Certainly BN/UMNO must do a lot more of soul-searching analysis, even as Dato' Seri Najib pursues the changes that he wants to make as the new PM. What appears to be so obvious is that the changes that have been promised and are seen to be pursued, involve some policies and the attitude of the top leaderships. Even if the Cabinet itself is thoroughly reshuffled and all tarnished characters are removed, BN and UMNO might not be able to immediately regain the trust and confidence it has lost. Why? Because THE TRUST AND CONFIDENCE OF THE PEOPLE ARE SHAPED AT THE GRASSROOTS LEVEL. The ordinary people in the kampungs and countryside look at the local leaders, the JKKKs' chairmen and the Ketua-Ketua Kampung - all appointed by the BN/UMNO leadership- as the power that affects their lives. What these local leaders, especially the Ketua-Ketua Kampung- do and how they treat the people, determine their attitude towards the BN/UMNO.
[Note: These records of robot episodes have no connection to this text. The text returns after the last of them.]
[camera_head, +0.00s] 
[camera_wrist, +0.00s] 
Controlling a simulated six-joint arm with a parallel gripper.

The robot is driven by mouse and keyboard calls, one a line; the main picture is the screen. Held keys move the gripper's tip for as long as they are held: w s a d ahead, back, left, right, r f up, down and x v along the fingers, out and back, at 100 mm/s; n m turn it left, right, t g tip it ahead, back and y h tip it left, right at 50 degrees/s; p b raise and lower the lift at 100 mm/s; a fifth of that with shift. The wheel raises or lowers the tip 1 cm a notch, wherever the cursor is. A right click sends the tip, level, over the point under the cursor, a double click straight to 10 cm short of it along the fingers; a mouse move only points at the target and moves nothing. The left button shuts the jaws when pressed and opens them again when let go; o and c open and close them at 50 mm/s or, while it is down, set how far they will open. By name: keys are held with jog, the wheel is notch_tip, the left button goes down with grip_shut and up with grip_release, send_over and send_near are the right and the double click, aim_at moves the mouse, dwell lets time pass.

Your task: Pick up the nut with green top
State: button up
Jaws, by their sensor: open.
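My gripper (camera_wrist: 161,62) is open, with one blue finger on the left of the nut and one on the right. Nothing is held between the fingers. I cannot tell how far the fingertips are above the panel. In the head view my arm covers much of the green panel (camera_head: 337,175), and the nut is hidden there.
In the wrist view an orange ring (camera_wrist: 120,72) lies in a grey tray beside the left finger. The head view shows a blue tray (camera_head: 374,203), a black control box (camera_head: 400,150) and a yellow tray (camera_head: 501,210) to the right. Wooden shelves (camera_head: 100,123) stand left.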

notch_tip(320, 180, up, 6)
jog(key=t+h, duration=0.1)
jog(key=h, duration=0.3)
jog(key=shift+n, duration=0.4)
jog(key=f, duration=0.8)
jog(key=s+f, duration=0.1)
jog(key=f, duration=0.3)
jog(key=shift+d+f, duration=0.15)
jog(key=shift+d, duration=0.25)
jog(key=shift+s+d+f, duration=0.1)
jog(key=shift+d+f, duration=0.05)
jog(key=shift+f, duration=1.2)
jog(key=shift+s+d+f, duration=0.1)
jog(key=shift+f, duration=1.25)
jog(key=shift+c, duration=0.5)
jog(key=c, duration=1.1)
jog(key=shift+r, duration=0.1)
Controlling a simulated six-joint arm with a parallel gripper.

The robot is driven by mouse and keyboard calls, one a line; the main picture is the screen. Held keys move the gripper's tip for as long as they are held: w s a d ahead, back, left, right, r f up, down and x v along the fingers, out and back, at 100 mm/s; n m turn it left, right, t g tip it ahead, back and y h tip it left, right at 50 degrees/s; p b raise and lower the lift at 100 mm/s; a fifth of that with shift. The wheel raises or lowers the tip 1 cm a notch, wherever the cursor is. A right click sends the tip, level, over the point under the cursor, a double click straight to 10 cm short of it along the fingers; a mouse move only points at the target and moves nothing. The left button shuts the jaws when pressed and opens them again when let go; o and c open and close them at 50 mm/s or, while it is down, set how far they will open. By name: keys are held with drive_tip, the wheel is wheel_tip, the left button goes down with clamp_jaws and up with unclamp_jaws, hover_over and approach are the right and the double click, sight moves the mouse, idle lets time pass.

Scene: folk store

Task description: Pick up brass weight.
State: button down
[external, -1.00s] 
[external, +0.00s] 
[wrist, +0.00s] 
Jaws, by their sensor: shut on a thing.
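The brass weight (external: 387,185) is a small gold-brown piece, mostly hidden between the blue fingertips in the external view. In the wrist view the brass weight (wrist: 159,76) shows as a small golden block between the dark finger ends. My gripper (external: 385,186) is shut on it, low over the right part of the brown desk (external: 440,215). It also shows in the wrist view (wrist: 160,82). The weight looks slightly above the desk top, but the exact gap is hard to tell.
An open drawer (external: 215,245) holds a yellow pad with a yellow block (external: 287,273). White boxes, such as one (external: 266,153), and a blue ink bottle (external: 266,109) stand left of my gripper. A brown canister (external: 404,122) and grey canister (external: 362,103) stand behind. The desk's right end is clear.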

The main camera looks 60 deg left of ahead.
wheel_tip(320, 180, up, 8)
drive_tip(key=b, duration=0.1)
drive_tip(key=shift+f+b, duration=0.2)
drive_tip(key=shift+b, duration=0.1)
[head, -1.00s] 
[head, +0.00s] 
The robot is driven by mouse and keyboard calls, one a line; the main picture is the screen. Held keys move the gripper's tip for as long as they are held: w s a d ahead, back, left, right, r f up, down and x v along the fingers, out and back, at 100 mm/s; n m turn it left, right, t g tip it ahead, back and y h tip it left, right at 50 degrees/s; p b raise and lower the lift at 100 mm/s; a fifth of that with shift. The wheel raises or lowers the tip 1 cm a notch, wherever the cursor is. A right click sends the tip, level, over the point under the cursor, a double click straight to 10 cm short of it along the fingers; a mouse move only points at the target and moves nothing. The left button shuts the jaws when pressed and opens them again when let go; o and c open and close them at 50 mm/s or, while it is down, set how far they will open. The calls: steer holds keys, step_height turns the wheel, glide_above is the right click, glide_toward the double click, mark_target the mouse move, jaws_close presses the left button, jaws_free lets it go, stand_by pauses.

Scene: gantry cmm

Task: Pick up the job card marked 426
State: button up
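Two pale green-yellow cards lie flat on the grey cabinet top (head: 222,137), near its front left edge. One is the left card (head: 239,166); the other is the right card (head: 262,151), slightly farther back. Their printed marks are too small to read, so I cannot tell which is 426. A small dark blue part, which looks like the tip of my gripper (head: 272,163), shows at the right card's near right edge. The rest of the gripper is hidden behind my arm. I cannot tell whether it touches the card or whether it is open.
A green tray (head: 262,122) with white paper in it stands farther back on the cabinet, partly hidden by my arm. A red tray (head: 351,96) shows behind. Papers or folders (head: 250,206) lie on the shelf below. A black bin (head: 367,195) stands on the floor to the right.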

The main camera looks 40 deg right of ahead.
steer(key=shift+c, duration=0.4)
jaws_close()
A brief look at how these local leaders have "feathered their nests", turn their homes into little palaces, drive in cars which their
normal allowances would not be able to cover, help their friends over the needy and destitute, bring development to some some parts of the kampung but neglect the rest, turn a blind eye or a deaf ear to those whom they don't like, and become little feudal lords in their own right, will explain why many kampung folks 'detest' these local leaders. These are seen as BN or UMNO men and their failings or blantant 'unfairness' in the villages can undermine people's trust and confidence more than the failings of the top leaderships themselves.

There are thousands of these local leaders whose attitude and show of authority and power, the top leaderships do not effectively supervise. The Ketua Kampung can do almost anything that he likes in hiskampung and many don't appear to be very popular with the people, depending on who you ask for an opinion. It is these local leaders who had shaped the grassroots' perception of BN/UMNO. Until the top leaderships in BN/UMNO give immediate attention to this issue, the effort to rebuild BN/UMNO's image might not bring the expected result.